On June 22, Russia remembers the summer day of 1941 - the day when the Great Patriotic War began. There was also the Patriotic War, the 200th anniversary of which will be marked this year too. It was almost the same time of the year, when Napoleon crossed Russia's borders and threatened to destroy the country. Napoleon and Hitler had to experience very hard times when they dared to attack Russia.
Many people will find these coincidences highly interesting.
Napoleon was born in 1760 - Hitler was born in 1889 (a difference of 129 years).
Napoleon came to power in 1804 - Hitler came to power in 1933 (a difference of 129 years).
Napoleon entered Vienna in 1812 - Hitler went to Vienna in 1941 (a difference of 129 years).
Napoleon lost the war in 1816 - Hitler lost the war in 1945 (a difference of 129 years).
This information seems to be very surprising indeed. It was available during the Soviet years. However, one had to search thick textbooks on history and encyclopedias to be able to make such comparisons. Nowadays, it is enough to search the Internet.
Just try to realize: Napoleon and Hitler came to power when they were 44 years old. They both attacked Russia when they were 52. The Emperor and the Fuhrer lost their wars when they were 56.

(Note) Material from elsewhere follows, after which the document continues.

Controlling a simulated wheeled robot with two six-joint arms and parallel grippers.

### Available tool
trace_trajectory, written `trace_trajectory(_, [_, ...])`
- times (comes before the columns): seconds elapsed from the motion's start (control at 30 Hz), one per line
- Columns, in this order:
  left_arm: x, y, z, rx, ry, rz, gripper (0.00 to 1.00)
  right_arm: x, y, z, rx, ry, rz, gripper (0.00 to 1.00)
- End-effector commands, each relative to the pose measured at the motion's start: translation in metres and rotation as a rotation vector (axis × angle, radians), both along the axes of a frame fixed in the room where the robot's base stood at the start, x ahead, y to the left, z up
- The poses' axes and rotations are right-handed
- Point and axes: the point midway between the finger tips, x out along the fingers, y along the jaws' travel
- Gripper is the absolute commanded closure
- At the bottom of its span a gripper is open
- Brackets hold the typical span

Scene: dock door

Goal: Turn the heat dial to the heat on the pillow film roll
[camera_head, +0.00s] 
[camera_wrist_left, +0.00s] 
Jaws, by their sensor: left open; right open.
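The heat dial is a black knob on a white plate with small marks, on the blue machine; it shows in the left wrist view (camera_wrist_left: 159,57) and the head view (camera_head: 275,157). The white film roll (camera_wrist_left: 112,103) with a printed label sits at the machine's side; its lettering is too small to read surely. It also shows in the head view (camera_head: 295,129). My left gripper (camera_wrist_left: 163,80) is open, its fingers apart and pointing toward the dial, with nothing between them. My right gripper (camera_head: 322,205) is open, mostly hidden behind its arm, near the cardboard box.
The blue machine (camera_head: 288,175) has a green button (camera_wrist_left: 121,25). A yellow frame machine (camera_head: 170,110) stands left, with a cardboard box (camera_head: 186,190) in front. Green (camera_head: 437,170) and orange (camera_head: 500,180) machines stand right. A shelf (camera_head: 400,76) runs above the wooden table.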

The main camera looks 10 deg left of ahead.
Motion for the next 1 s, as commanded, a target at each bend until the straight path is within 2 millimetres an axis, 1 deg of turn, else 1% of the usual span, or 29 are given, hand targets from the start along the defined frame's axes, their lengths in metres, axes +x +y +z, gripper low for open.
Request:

Many researchers point out similarities in the origin of Napoleon and Hitler, who did not belong to the title nation. Corsica became a French territory a few months before the birth of Napoleon. Austria became a part of Germany as a result of Anschluss, which was conducted under Hitler as a politician. The same cane be said about Stalin too.
However, it is clear that there are more differences than similarities between the two politicians. There was only one major similarity in their lives - they attacked Russia and they had to pay for that.
"The peace that we will conclude will put an end to the disastrous influence, which Russia has been showing on Europe for 50 years. I am going to Moscow, and I will finish it all off in one or two battles. Emperor Alexander will be begging for peace on his knees. I will burn Tula and disarm Russia," Napoleon said.
Adolf Hitler said: "We continue where things ended six hundred years ago. We stop the endless German procession to Southern and Western Europe and turn our eyes towards the land in the east. We finally complete colonial and economic politics of the prewar period and move on the territorial politics of the future. But when in today's Europe we speak of new land, we can think only of Russia and the states bordering on and subordinate to it." "German Armed Forced must be prepared to destroy the Soviet Russia in a short-term campaign before the war against England comes to an end," he wrote in the directive for Operation Barbadossa.
Adolf Hitler did not listen to his country-fellow and the creator of the Second Reich, Otto von Bismarck. Bismarck wrote: "Even the most favorable outcome of the war will never lead to the decomposition of the main forces of Russia, which is based on millions of faithful Russians ... The latter, even if they become separated as a result of international treaties, they will quickly re-connect with each other, as the particles of the cut piece of mercury. This indestructible State of the Russian nation is strong for its climate, territories and its simplicity, as well as for the need to defend its borders constantly. This State, even after complete destruction, will turn into a revengeful enemy."
The above was written more than 50 years before Operation Barbadossa. So it was Hitler, not Napoleon, who did not learn the lesson. Napoleon did not listen to his generals and ministers either. French general and diplomat Caulaincourt strongly strongly advised Napoleon to renounce his proposed expedition to Russia. "The war against Russia is a road to hell," he said.
There are many reasons to explain the death of the Great French Army and the German Wehrmacht on vast Russian territories. "Different nations gave different examples of human ideals. For Chinese - it is a wise man, for Hindu - it is an ascetic, for Romans, it is an emperor, for England and Spain - an aristocrat, for Prussians - a solider. Russia is seen for the ideal of its woman," German researcher Walter Schubart wrote in his work "Europe and the Soul of the East."